Exercise directions: Reproduce exactly, and nothing else, the lines from the one that contains "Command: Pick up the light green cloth" through the one that contains "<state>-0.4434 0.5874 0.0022". Leave the pictures out.

Data entries:
────────

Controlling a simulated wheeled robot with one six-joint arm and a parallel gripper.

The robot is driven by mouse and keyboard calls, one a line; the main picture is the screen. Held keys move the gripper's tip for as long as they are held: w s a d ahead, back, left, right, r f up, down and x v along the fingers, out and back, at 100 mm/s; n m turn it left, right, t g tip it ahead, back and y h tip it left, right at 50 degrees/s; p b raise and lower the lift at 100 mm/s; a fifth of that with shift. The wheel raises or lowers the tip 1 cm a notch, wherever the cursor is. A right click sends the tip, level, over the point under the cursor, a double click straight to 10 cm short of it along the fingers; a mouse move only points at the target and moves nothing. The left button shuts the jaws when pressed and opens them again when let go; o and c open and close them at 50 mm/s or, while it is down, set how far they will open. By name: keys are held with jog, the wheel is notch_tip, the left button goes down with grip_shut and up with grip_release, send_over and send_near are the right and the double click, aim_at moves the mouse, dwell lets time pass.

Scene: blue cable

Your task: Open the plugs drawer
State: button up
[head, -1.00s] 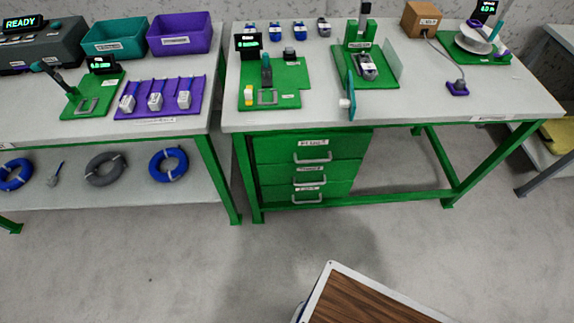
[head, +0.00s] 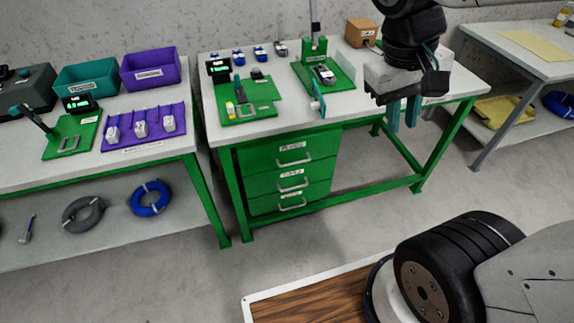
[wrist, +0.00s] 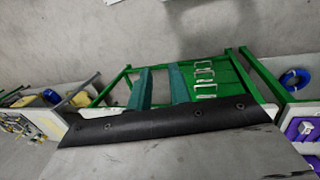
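The plugs drawer (head: 290,150) is the top one of a green stack under the middle table. It is shut flush, with a white label and a silver bar handle (head: 294,162). Two similar shut drawers, the middle (head: 290,180) and the bottom (head: 290,201), sit below it. My gripper (head: 403,115) hangs to the right of the stack in the head view, apart from it, with its teal fingers pointing down. The fingers are parted and empty; they also show in the wrist view (wrist: 159,86), with the drawer handles beside them to the right.
The middle table (head: 210,135) carries green fixtures and a small screen. Its green legs and low crossbar (head: 340,208) flank the drawers. A left table holds bins (head: 149,66) and has cable coils (head: 150,198) on its shelf. The floor (head: 330,235) before the drawers is clear.

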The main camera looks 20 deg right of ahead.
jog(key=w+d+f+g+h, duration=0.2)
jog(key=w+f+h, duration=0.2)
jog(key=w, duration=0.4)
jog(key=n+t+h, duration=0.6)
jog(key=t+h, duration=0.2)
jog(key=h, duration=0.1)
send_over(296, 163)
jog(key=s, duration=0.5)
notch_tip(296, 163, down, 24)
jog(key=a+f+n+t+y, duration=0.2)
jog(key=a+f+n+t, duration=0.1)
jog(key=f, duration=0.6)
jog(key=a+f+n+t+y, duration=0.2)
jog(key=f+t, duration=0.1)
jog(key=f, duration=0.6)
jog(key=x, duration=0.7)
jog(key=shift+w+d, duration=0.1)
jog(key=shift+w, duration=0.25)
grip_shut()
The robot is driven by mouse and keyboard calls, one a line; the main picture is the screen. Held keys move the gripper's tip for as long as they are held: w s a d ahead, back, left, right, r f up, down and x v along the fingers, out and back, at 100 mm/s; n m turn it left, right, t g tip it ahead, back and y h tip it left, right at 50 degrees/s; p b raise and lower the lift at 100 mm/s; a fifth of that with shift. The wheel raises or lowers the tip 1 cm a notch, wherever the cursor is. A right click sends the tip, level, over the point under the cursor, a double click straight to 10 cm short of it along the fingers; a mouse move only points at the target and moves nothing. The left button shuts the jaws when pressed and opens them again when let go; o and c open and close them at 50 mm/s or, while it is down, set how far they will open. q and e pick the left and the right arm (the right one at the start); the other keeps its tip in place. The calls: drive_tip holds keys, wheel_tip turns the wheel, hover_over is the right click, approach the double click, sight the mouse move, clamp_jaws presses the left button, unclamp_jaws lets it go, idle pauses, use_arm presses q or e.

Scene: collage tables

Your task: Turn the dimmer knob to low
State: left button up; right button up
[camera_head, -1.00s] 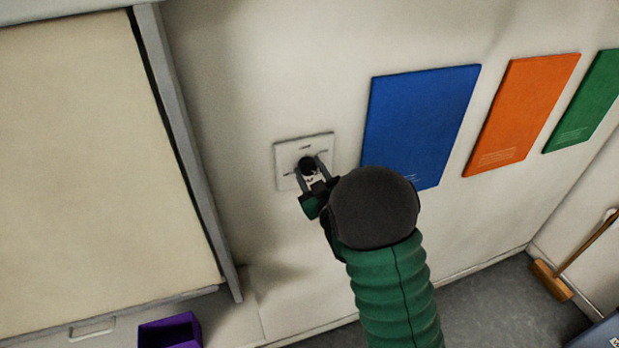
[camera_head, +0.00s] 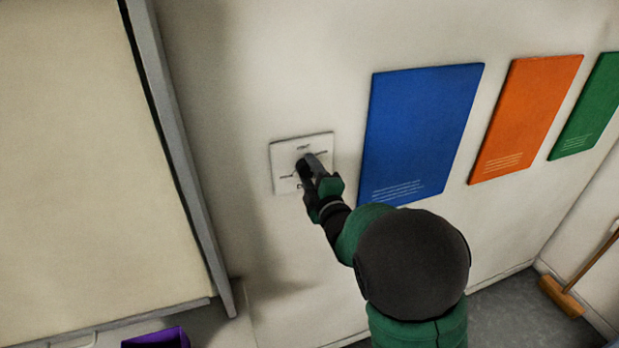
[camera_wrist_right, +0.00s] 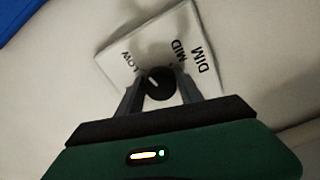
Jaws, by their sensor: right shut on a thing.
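The white dimmer plate (camera_head: 287,184) is fixed to the wall left of the blue panel. The round black dimmer knob (camera_head: 304,168) is at its middle, partly hidden by my right gripper (camera_head: 310,166). In the right wrist view the knob (camera_wrist_right: 158,83) has a white pointer line, and the plate (camera_wrist_right: 118,52) reads LOW, MID and DIM. The pointer is angled toward the LOW side in that view. My right gripper (camera_wrist_right: 158,88) is shut on the knob, one finger on each side. My left gripper is not in view.
Blue (camera_head: 420,130), orange (camera_head: 525,118) and green (camera_head: 588,110) panels hang on the wall to the right. A large framed board (camera_head: 95,170) is at the left. A purple box (camera_head: 158,338) is below, and a broom (camera_head: 562,296) leans at the right.

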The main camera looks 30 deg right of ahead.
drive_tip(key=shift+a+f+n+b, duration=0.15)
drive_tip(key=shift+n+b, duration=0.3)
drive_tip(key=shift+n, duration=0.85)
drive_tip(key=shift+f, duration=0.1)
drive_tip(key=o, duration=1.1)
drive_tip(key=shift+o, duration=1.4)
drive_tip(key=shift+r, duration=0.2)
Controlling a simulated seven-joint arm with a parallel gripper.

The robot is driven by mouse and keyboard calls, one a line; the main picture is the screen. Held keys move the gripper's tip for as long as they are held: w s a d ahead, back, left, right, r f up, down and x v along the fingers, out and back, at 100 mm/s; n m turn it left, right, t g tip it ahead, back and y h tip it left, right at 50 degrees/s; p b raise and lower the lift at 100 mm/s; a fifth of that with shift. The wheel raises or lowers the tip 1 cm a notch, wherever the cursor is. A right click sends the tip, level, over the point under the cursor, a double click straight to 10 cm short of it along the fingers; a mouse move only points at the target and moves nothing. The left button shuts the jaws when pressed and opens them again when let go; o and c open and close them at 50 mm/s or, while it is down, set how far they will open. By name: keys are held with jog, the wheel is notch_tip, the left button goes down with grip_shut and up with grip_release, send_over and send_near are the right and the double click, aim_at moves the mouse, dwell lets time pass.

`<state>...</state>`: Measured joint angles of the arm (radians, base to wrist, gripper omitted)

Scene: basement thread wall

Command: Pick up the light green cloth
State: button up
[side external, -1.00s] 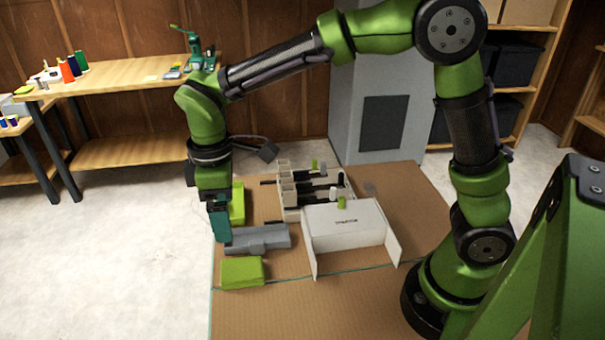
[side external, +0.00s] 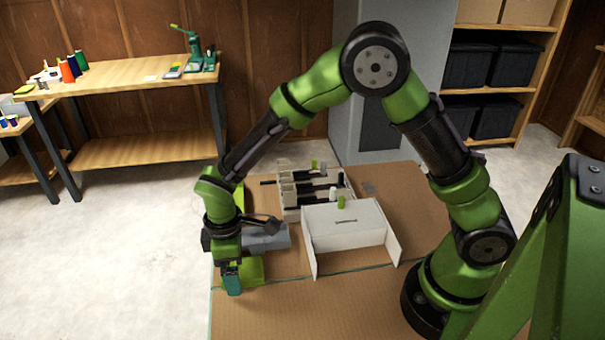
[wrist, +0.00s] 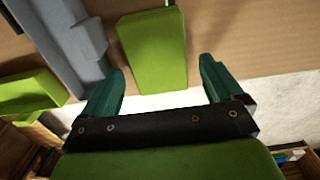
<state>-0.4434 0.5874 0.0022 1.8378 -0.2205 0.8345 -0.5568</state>
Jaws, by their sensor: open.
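A light green block-like thing (side external: 254,269), perhaps the folded cloth, lies on the near left of the brown work surface. It also shows in the wrist view (wrist: 152,48), lying ahead of and between my fingertips. My gripper (side external: 232,284) points down beside it and partly hides it in the side view. In the wrist view my gripper (wrist: 161,68) has its two teal fingers wide apart with nothing held. A second light green thing (side external: 239,196) lies further back, and in the wrist view at left (wrist: 28,94). I cannot tell which one is the cloth.
A grey tool-like block (side external: 268,238) lies between the two green things, close to my gripper. A white open-sided box (side external: 344,235) and a cream rack (side external: 289,195) with dark-handled items stand to the right. The front of the brown surface (side external: 300,305) is clear.

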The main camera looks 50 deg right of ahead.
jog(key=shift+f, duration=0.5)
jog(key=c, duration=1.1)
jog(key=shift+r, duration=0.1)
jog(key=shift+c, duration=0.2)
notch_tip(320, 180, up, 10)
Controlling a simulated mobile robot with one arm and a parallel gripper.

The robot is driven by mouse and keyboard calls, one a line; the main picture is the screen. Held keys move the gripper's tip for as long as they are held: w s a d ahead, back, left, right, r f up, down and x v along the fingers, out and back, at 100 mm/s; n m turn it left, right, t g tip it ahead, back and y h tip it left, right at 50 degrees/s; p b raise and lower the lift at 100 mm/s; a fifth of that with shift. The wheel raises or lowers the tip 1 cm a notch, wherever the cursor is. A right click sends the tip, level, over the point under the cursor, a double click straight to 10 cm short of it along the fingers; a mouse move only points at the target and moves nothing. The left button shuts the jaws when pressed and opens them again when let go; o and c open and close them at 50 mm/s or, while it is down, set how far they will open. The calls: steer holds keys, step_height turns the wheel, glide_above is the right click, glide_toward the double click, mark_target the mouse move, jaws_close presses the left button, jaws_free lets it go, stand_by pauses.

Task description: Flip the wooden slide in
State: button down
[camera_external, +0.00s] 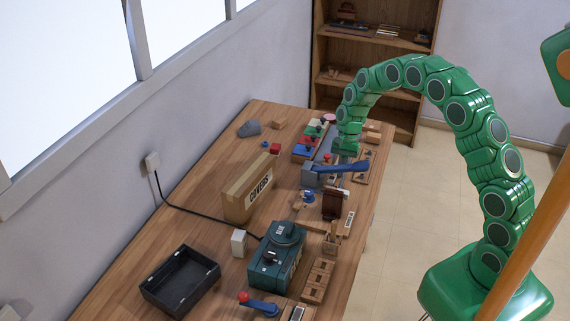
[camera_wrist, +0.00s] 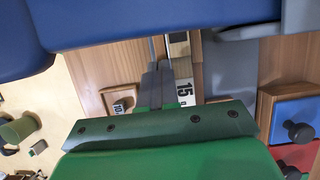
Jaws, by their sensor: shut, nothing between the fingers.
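My gripper (camera_external: 341,160) hangs over the right side of the wooden table, close to the blue lever (camera_external: 350,167) on a grey block (camera_external: 311,177). In the wrist view my gripper (camera_wrist: 158,72) shows two grey fingers shut together with nothing between them. A wooden strip with a "15" label (camera_wrist: 184,93) lies just right of the fingers. The large blue lever crosses the top of the wrist view (camera_wrist: 150,22). I cannot tell for certain which piece is the wooden slide; the strip is partly hidden by the fingers and lever. Contact with it cannot be told.
The wooden table (camera_external: 130,265) holds a "COVERS" carton (camera_external: 248,190), a teal machine (camera_external: 277,262), a black tray (camera_external: 180,280) and a dark brown block (camera_external: 332,205). Coloured boxes (camera_external: 305,152) stand beyond the grey block. A small wooden box (camera_wrist: 121,100) is left of the fingers.

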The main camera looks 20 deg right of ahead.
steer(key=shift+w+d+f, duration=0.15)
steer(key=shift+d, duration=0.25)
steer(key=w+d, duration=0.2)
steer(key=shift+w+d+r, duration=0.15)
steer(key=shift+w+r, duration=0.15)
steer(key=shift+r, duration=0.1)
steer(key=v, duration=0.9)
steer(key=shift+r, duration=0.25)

────────

Result for this task:
Command: Pick up the light green cloth
State: button up
[side external, -1.00s] 
[side external, +0.00s] 
[wrist, +0.00s] 
<state>-0.4434 0.5874 0.0022 1.8378 -0.2205 0.8345 -0.5568</state>

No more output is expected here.